14 Ekim 2025

, ,

Filistin Devleti'nin Hayaleti

“Başarısız olan, davanın savunucuları ise hayırlı olan, davayı değil,
 o savunucuları değiştirmektir.” [Gassân Kenefâni]

 

Herhangi bir gözlemcinin de ayırt edebileceği gibi, üç tip “Filistin Devleti” mevcut:

1. Batı Şeria ve Gazze’den ibaret olan, İsrail’in denetleyip yönettiği “devlet”. Bu devlet, aslında İsrail’in askeri zaferine tam teslimiyetin bir parçası, böylesi bir zaferin birçok meyvesinden sadece biri olabilir.

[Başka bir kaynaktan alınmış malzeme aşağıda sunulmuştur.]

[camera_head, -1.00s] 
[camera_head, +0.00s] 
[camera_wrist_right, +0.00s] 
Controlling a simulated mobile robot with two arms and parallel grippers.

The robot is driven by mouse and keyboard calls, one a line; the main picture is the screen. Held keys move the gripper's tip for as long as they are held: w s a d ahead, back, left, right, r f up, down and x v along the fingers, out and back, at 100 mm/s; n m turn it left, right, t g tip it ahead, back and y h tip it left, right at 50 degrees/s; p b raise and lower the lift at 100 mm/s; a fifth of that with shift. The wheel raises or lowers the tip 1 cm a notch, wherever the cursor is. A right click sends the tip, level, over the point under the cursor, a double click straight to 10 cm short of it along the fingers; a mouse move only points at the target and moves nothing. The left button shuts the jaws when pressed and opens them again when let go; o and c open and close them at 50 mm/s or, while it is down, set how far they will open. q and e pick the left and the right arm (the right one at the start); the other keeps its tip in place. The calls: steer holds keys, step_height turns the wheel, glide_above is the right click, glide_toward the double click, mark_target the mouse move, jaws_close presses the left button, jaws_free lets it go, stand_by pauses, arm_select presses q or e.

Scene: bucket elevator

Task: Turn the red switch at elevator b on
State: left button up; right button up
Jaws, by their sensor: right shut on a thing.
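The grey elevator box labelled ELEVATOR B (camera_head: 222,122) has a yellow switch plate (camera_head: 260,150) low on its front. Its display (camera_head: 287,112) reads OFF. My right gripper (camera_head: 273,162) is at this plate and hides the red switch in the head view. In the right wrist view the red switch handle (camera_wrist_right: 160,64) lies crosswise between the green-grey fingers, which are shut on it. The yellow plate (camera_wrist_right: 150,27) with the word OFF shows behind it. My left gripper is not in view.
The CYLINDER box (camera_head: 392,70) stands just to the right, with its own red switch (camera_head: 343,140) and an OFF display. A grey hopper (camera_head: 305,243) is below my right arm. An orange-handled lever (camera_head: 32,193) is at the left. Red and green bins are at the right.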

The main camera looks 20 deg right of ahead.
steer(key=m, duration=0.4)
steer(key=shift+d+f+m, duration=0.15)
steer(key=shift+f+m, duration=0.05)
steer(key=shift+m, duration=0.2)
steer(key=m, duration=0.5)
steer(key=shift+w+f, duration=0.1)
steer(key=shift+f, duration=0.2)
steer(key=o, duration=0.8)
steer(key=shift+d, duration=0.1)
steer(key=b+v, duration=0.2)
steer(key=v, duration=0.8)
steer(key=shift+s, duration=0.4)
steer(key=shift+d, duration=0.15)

Bu devletin amacı, galibin askeri, siyasi ve ekonomik üstünlüğünü artırmak, onun stratejik hedeflerine doğru ilerlemesini sağlamaktır.

2. Batı Şeria, Gazze ve Doğu Şeria’da (Ürdün Nehri’nin doğusunda) kurulacak “devlet”. Bu devlet, ancak Amman’daki mevcut rejimin yıkılmasıyla kurulabilir. Böylesi bir darbe, Filistin-Ürdün halkının ortak isteklerini yerine getireceği bahanesiyle gerçekleştirilecektir. Darbeyse ancak İsrail, ABD ve İngiltere’nin onayı ve teşvikiyle gerçekleşebilir. Asıl amacı, Filistin devrimci kurtuluş hareketini kökten ortadan kaldırmak, hareketin tüm dizginlerini, muhtemelen askeri bir bürokrasi aracılığıyla, İsrail etrafında örgütlenmiş emperyalist koalisyona teslim etmektir.

3. İster Batı Şeria’daki kurtarılmış topraklarda ister başka bir yerde olsun, Filistin ve Arap silahlı mücadelesinin iradesiyle dayatılan bir “devlet”. Bu senaryonun öngörülebilir gelecekte gerçekleştirilmesi, hem İsrail düşmanı hem de gerici emperyalist düşman karşısında askeri ve siyasi güç dengesinde çarpıcı bir değişim olmadığı sürece fiilen imkânsızdır. Kurtarılmış topraklarda gelişen otoritenin, genellikle bu terimle ilişkilendirilen anlamda bir “devlet” biçimini alması gerekmez. Varlığının temel dayanağı, silah gücünü kullanarak, kurtuluşa hizmet edecek eylemler için gerekli sahneyi kurup sıçrama zemini oluşturmak, mücadelenin sürekliliğini sağlamak ve mevcut güç dengesizliğini ortadan kaldırmaktır. Böyle bir devletin amacı, devrim mücadelesini tırmandırmak, onu daha ileri bir aşamaya taşımak olacaktır.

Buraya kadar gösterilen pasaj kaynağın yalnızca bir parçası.